Ибо поэзия для Томаса Гарди была прежде всего инструментом познания. Его переписка и предисловия к разным изданиям своих сочинений заполнены скептическими замечаниями по поводу статуса поэта, в них часто подчеркивается дневниковый, комментаторский характер роли, которую в его жизни играла поэзия. Думаю, что все эти замечания заслуживают полного доверия. К тому же нужно помнить, что Гарди был самоучка, а самоучек всегда больше занимает суть изучаемого предмета, нежели фактические данные. Если речь идет о поэзии, такой подход порождает упор на откровение, часто с ущербом для гармонии.
Конечно же, Гарди прилагал колоссальные усилия, чтобы овладеть гармонией, и его мастерство нередко граничит с образцовым. Но это всего лишь мастерство. Он не гений гармонии, его строки редко поют. Музыка, звучащая в его стихах, — умозрительная, и как таковая она совершенно уникальна. Главное отличие стихов Томаса Гарди заключается в том, что формальные аспекты — рифма, размер, аллитерация и пр. — это именно аспекты, целиком подчиненные движущей силе мысли. Другими словами — они редко эту силу порождают. Их главная задача — ввести идею и не создавать помех в процессе ее развития.
Думаю, если бы его спросили, что он больше ценит в стихотворении — откровение или фактуру, он бы поморщился, но в конце концов дал бы ответ самоучки: откровение. И только по этому критерию следует оценивать его поэзию вообще и данный цикл в частности. В этом исследовании крайних пределов отчуждения и привязанности он в большей степени стремился к расширению человеческого знания, нежели к чистому самовыражению.

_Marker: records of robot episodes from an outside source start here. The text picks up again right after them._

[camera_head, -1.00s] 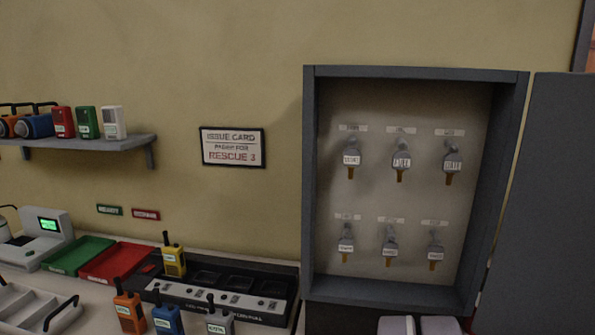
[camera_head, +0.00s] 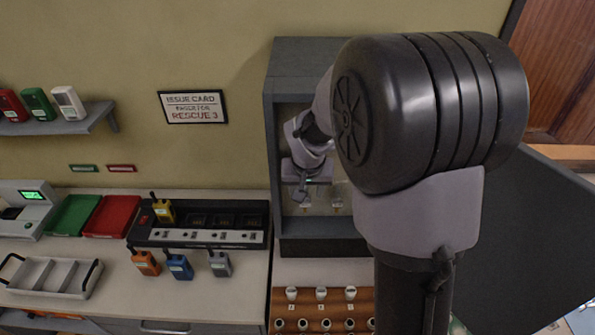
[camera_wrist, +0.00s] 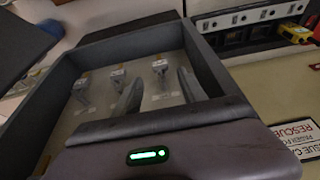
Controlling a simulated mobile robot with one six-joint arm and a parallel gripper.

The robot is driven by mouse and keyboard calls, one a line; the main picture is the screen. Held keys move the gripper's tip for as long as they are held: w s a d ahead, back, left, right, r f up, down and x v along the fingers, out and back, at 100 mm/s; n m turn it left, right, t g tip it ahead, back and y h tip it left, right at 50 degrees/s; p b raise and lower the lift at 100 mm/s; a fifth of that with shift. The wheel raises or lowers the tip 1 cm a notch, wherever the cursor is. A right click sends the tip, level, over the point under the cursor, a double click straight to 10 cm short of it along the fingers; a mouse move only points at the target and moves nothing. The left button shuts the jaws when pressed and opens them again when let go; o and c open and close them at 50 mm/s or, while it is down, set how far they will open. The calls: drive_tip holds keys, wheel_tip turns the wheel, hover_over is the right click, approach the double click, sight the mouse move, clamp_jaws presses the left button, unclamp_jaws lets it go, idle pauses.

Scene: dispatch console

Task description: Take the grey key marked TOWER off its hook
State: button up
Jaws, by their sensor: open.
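The key cabinet (camera_head: 287,50) is open on the wall, partly hidden behind my arm in the head view. My gripper (camera_wrist: 160,88) is open and empty inside it. In the wrist view, where the cabinet appears turned about, grey keys with white tags hang on the back panel. One key (camera_wrist: 160,69) is in line with the gap between my fingers, a little beyond the tips. Two more keys, a middle one (camera_wrist: 117,76) and an outer one (camera_wrist: 82,90), hang beside it. The tag words are too small to read, so I cannot tell which is TOWER.
The cabinet door (camera_head: 535,235) stands open at the right. A charger dock (camera_head: 200,222) with a yellow radio (camera_head: 163,211) is at the left, with several radios in front. A brown rack (camera_head: 320,308) is below the cabinet. The issue card (camera_head: 193,106) hangs left of it.

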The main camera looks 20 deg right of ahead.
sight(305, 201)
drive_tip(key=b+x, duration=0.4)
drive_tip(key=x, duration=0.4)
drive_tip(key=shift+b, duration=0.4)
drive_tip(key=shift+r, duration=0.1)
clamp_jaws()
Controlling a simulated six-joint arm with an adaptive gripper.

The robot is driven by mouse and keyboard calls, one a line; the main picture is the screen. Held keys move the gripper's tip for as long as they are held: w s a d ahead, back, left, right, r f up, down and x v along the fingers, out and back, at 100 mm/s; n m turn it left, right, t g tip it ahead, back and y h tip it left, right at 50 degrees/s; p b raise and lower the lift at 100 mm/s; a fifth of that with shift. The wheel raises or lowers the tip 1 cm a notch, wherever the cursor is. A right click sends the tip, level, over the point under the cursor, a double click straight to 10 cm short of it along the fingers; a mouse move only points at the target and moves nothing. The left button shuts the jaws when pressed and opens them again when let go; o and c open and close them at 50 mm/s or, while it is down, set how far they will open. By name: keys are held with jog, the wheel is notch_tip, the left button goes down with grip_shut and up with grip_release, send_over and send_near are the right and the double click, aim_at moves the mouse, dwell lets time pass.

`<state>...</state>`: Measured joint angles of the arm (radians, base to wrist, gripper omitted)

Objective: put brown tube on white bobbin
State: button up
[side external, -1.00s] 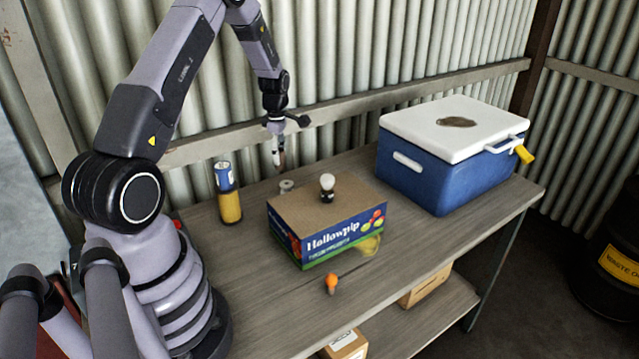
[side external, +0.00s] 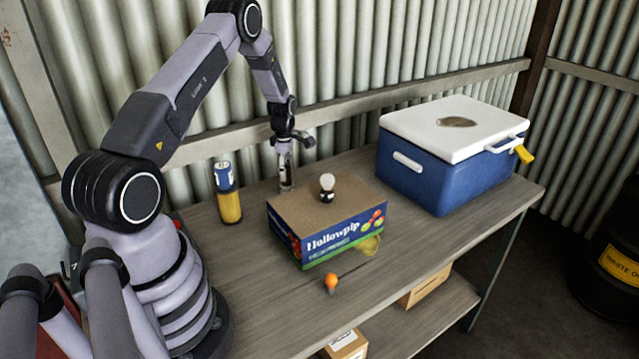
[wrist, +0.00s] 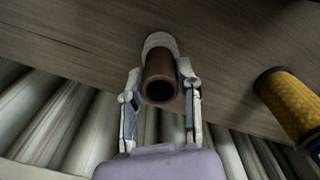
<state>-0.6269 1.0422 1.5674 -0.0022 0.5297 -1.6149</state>
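The brown tube (wrist: 160,78) shows in the wrist view with its hollow near end facing the camera. My gripper (wrist: 161,75) has one finger on each side of it, and the fingertips look closed against its sides. The white bobbin (wrist: 159,40) shows just beyond the tube's far end, in line with it; whether the tube is around the bobbin or only above it is hard to tell. In the side external view my gripper (side external: 285,162) points straight down over the white bobbin (side external: 287,186), behind the box. The tube is small and mostly hidden there.
A blue-and-yellow can (side external: 228,195) stands left of the gripper and shows in the wrist view (wrist: 292,100). The Hollowpip box (side external: 330,225) with a light bulb (side external: 327,186) on it stands in front. A blue cooler (side external: 445,165) is at right; an orange bulb (side external: 331,283) lies near the front.

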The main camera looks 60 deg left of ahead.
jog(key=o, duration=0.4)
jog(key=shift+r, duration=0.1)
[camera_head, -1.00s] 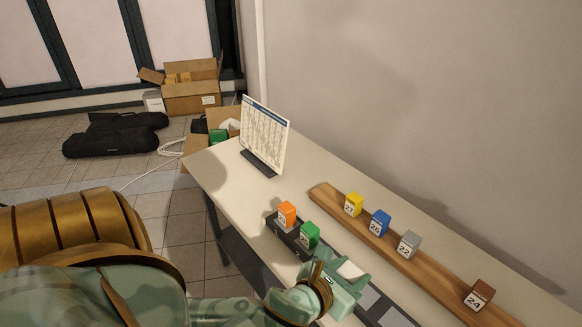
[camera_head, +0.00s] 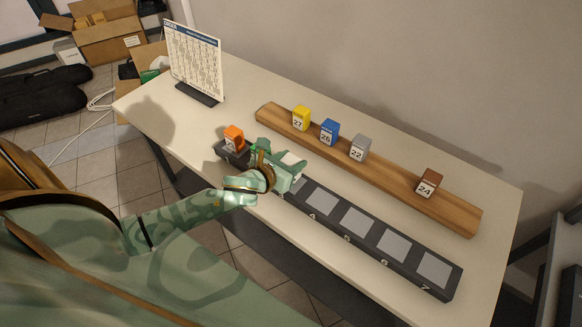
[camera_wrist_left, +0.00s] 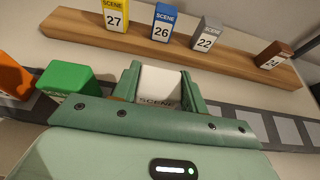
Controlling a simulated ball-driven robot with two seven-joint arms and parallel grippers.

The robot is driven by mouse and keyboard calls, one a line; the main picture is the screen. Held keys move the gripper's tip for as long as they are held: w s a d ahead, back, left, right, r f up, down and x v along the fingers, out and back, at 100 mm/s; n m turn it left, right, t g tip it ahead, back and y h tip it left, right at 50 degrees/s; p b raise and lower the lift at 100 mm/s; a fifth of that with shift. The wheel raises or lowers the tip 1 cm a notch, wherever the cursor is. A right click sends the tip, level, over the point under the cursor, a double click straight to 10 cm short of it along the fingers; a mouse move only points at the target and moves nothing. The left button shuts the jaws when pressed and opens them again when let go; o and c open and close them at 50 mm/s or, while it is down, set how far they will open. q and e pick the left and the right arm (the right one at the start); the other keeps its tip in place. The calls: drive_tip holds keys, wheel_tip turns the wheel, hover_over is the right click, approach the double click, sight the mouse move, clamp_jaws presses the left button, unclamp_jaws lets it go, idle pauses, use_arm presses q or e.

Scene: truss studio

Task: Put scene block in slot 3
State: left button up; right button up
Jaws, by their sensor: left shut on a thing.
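My left gripper (camera_head: 290,165) is shut on a white block (camera_head: 294,160). In the left wrist view the white block (camera_wrist_left: 160,86) sits between the fingers, with the word SCENE partly showing; its number is hidden. The gripper is over the left part of a dark slot strip (camera_head: 340,211), beside the slots marked 4 to 7, which are empty. The slot left of slot 4 is mostly hidden by the gripper, so I cannot tell whether the block touches it. An orange block (camera_head: 234,136) stands at the strip's left end. A green block (camera_wrist_left: 67,78) stands between it and my gripper. My right gripper is not in view.
A wooden rail (camera_head: 390,181) behind the strip carries yellow 27 (camera_head: 301,118), blue 26 (camera_head: 329,131), grey 22 (camera_head: 360,148) and brown 24 (camera_head: 428,183) blocks. The table's front right is clear.

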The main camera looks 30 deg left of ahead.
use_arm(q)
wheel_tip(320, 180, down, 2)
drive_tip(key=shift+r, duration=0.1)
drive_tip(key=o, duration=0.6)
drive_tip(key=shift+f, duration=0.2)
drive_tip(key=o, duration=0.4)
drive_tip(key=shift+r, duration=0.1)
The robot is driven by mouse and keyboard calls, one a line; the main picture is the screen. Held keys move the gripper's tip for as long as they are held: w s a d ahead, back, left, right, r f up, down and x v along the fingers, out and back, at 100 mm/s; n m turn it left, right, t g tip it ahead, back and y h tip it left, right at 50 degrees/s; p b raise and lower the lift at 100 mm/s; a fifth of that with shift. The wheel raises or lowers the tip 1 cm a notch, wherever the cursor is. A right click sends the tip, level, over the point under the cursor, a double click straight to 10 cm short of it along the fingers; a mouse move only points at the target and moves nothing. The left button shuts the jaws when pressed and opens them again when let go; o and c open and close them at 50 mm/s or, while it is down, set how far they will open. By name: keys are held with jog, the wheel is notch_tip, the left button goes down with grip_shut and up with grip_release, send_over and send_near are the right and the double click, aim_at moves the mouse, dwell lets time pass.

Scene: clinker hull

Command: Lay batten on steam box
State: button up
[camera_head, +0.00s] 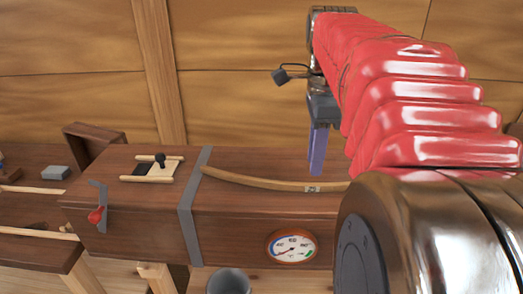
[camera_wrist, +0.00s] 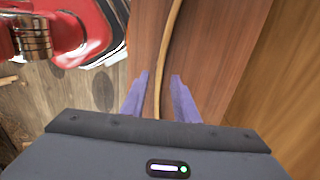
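The batten (camera_head: 262,182) is a thin, curved, light-wood strip with a small pale mark near its right part. It lies along the top of the steam box (camera_head: 230,225), a long brown wooden box with a grey metal band and a round gauge. My gripper (camera_head: 318,168) has purple fingers that point down just above the batten. In the wrist view my gripper (camera_wrist: 160,82) is open, and the batten (camera_wrist: 170,45) runs between its spread fingers without visible contact. The batten's right end is hidden behind my arm in the head view.
The gauge (camera_head: 291,247) and a red-handled lever (camera_head: 96,215) are on the box. A dark slot with pale rails and a black knob (camera_head: 160,160) is on its lid. A grey bucket (camera_head: 229,283) stands in front. A plank wall (camera_head: 240,110) rises behind.

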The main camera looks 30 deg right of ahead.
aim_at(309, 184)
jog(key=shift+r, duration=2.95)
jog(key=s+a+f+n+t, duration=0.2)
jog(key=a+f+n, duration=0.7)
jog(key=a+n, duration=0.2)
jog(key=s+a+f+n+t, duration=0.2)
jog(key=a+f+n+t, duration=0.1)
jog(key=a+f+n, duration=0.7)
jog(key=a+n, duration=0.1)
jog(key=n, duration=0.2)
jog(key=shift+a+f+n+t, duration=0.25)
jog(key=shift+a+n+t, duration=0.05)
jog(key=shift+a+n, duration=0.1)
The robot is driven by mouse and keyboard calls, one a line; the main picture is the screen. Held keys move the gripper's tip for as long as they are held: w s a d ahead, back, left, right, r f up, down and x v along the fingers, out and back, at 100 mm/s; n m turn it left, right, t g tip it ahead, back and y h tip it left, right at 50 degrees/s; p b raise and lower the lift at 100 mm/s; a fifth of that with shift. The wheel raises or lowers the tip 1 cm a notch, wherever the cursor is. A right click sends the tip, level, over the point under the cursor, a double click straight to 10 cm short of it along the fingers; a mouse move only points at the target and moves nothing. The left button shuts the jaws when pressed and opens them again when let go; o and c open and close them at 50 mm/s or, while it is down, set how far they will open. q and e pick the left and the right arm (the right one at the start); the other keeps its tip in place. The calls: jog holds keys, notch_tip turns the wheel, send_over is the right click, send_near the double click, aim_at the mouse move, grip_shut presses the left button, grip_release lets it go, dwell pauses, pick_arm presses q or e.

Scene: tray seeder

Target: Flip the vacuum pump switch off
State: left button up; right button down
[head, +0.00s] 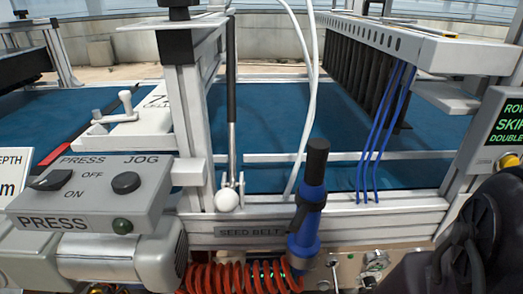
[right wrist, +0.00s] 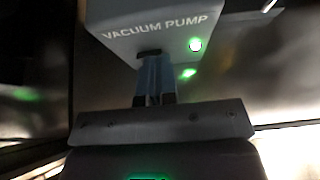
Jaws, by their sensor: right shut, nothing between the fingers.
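The vacuum pump box (right wrist: 160,22) is a grey housing labelled VACUUM PUMP, in the upper part of the right wrist view. The switch's position is not clear. My left gripper is in neither view.
In the head view, a press control box (head: 93,196) with two black knobs stands at left. A blue-black handle (head: 309,200) and red coiled hose (head: 240,277) are at front centre. The blue belt (head: 270,125) lies behind. A green-lettered display (head: 508,122) is at right.

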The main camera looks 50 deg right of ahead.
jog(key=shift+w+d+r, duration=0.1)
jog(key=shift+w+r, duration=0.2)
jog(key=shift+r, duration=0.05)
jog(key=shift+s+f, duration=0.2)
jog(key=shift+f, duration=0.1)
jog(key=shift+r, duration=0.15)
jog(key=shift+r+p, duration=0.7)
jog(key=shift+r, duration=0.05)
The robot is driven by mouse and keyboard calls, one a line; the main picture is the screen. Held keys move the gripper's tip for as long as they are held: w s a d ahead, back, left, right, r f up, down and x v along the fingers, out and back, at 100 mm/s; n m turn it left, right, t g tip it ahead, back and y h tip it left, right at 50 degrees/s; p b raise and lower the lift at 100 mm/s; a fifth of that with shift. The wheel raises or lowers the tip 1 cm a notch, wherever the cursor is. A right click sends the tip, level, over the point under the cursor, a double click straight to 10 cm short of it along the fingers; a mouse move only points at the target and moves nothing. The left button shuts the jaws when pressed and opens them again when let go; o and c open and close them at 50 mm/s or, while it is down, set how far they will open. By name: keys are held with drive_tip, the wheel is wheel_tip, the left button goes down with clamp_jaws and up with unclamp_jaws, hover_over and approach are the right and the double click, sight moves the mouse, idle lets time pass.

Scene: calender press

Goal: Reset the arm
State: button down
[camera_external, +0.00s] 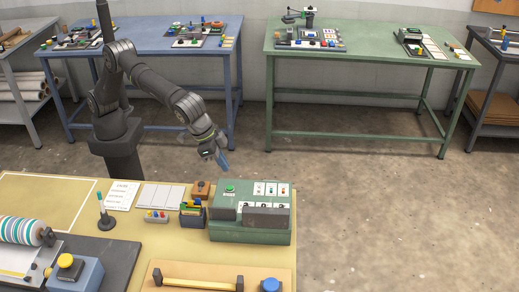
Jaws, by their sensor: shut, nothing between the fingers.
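My arm stands behind the yellow work table (50,190) and reaches to the right. My gripper (223,163) is shut and empty. It points down past the table's back edge, above and behind the green box (250,231). A gap shows between the fingertips and the green box in the picture. The exact depth of the fingertips is hard to tell.
The table holds a striped roller (20,230), a blue block with a yellow knob (70,268), an upright green-topped pin (104,213), a dark pen holder (193,214) and a yellow bar (197,283). Blue (150,40) and green (375,60) tables stand behind. Open floor lies right.

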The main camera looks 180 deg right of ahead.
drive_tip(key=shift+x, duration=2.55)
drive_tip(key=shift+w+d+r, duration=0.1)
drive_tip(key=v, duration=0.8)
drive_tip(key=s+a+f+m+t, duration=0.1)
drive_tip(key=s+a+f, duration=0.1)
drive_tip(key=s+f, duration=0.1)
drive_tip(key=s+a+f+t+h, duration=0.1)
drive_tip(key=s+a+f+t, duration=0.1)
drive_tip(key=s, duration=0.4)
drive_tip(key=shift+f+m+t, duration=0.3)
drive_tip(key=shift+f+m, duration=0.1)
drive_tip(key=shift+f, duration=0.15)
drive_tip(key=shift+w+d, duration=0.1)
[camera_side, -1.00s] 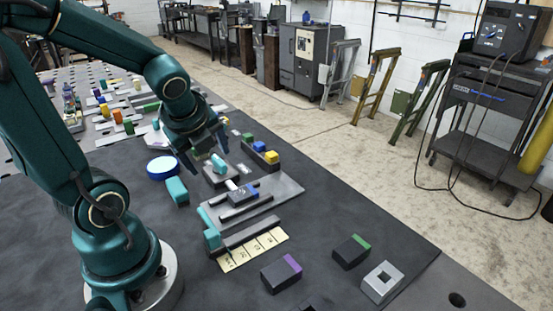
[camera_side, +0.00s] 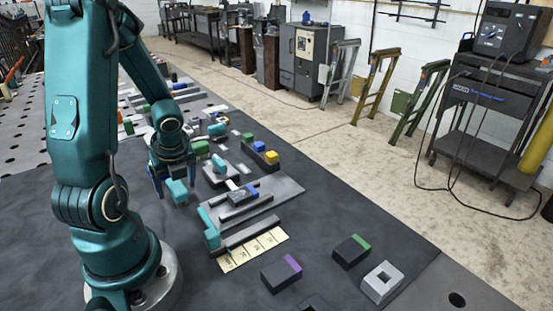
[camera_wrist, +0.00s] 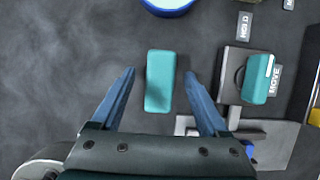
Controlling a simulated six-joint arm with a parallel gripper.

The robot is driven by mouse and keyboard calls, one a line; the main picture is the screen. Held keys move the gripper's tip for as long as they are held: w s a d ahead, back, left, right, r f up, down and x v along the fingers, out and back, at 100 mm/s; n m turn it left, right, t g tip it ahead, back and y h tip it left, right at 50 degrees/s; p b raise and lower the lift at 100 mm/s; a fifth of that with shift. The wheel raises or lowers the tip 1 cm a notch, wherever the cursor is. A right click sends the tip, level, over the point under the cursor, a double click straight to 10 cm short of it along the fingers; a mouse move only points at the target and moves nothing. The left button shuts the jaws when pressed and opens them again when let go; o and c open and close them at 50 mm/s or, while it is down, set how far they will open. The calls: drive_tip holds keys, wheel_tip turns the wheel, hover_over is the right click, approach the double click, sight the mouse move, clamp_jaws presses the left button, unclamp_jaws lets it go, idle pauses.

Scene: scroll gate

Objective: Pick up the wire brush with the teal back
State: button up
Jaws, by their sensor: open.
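The wire brush with the teal back (camera_side: 178,192) lies on the dark mat, left of the grey fixture; its underside is hidden. In the wrist view the teal brush (camera_wrist: 159,82) is upright in the picture between my two blue fingers, with a gap on each side. My gripper (camera_side: 174,178) is open and over the brush in the side view. It also shows open and empty in the wrist view (camera_wrist: 159,74). I cannot tell how far the fingertips are above the mat.
A blue-rimmed round dish (camera_wrist: 168,10) is at the top. Another teal block (camera_side: 211,239) stands at the slotted fixture (camera_side: 285,190). Mat left of the brush is clear.

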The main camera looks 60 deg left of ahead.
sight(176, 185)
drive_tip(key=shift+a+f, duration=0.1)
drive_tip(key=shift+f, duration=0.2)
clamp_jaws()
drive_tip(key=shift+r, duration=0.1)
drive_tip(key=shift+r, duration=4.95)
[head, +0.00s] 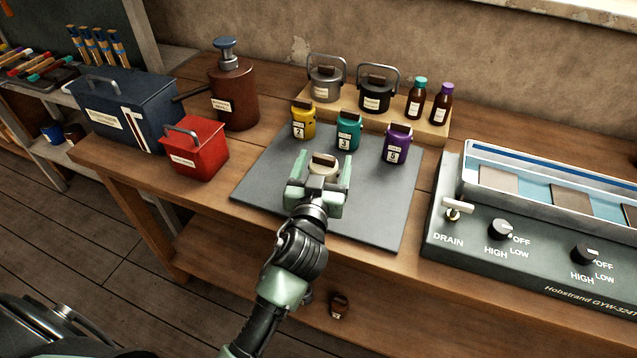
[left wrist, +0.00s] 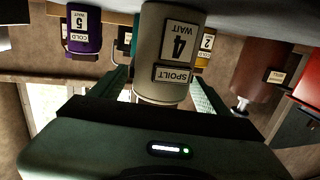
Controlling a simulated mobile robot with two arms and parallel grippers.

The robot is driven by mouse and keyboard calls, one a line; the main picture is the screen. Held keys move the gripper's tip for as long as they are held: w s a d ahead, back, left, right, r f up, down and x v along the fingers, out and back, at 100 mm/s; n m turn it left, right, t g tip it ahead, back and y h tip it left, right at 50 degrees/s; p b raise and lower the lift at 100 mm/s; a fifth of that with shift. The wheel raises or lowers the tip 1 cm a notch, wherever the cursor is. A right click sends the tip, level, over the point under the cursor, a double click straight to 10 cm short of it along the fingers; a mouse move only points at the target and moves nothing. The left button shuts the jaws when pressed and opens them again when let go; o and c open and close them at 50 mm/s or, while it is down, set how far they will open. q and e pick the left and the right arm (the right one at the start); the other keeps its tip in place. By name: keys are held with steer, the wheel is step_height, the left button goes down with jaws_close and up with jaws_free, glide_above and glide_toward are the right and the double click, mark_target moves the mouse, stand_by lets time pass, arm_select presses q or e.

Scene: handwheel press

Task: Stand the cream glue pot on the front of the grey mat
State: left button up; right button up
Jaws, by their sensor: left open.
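The cream glue pot (head: 323,160) with a brown top is on or just above the front half of the grey mat (head: 385,222); its base is hidden by my gripper. My left gripper (head: 321,169) is open, with one finger on each side of the pot. In the left wrist view the pot (left wrist: 168,45) appears upside down between the fingers, with labels reading "4 WAIT" and "SPOILT". Its base is cut off there, and contact with the fingers is unclear. My right gripper is not in view.
Yellow (head: 303,122), teal (head: 348,132) and purple (head: 396,145) pots stand along the mat's back. A red box (head: 195,150) is left of the mat. A grey bath unit with knobs (head: 500,229) is right. The mat's front corners are clear.

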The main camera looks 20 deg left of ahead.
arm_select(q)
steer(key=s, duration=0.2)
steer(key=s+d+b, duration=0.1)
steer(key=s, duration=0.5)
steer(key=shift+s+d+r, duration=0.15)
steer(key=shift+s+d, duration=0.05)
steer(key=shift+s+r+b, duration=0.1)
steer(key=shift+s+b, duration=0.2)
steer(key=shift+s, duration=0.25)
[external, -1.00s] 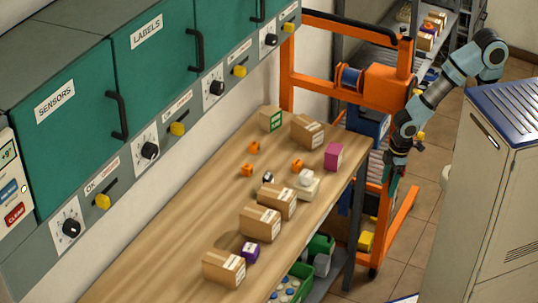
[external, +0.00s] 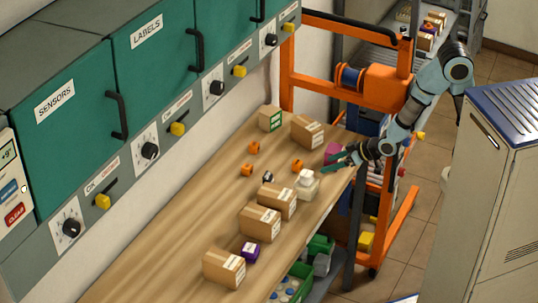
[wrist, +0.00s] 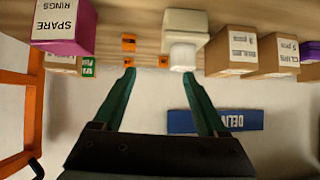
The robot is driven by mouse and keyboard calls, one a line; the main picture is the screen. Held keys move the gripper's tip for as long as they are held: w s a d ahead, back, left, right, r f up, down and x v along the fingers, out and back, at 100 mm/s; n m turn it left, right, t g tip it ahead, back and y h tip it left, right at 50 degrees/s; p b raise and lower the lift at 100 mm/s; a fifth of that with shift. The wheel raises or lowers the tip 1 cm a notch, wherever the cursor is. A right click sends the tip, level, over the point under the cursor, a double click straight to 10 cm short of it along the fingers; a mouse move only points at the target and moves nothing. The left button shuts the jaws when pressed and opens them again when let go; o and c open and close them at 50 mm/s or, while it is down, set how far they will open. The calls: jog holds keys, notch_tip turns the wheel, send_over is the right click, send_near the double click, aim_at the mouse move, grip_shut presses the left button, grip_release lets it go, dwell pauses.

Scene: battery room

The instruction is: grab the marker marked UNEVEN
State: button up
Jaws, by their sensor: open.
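No readable UNEVEN label shows. Several small orange pieces that could be markers stand on the wooden bench: one at the back (external: 254,147), one nearer the front left (external: 246,170) and one to the right (external: 297,165). In the wrist view, orange pieces appear at the upper left (wrist: 128,42), below it (wrist: 128,61) and between the fingers (wrist: 163,61); their dark print is too small to read. My gripper (external: 336,163) is over the bench's right edge, by the magenta box. Its green fingers (wrist: 159,75) are apart and empty, short of the orange pieces.
A magenta SPARE RINGS box (wrist: 64,25) and a cream box (wrist: 184,24) with a white block (wrist: 183,57) flank the fingers' path. Several cardboard boxes (external: 276,201) line the bench. An orange lift frame (external: 385,88) stands behind; a grey cabinet (external: 490,190) stands right.

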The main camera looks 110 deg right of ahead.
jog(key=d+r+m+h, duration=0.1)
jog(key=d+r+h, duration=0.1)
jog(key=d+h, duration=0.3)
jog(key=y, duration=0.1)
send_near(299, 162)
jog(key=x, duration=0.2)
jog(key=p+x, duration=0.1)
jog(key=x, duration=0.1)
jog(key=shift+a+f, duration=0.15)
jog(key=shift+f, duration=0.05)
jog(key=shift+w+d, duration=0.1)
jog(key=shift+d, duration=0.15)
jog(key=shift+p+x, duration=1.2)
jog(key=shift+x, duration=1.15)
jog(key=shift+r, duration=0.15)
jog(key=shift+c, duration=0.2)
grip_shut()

В этом отношении наш предтеча модернизма не имел себе равных. В этом же отношении его стихи — в полном смысле слова отражение ремесла как такового, чей способ действия — слияние расчета и интуиции. Здесь можно было бы добавить, однако, что он в какой-то мере, так сказать, поворачивался на 180 градусов: он доверял интуиции, когда дело шло о сути сочинений, что же до формальных аспектов, он был чрезмерно расчетлив.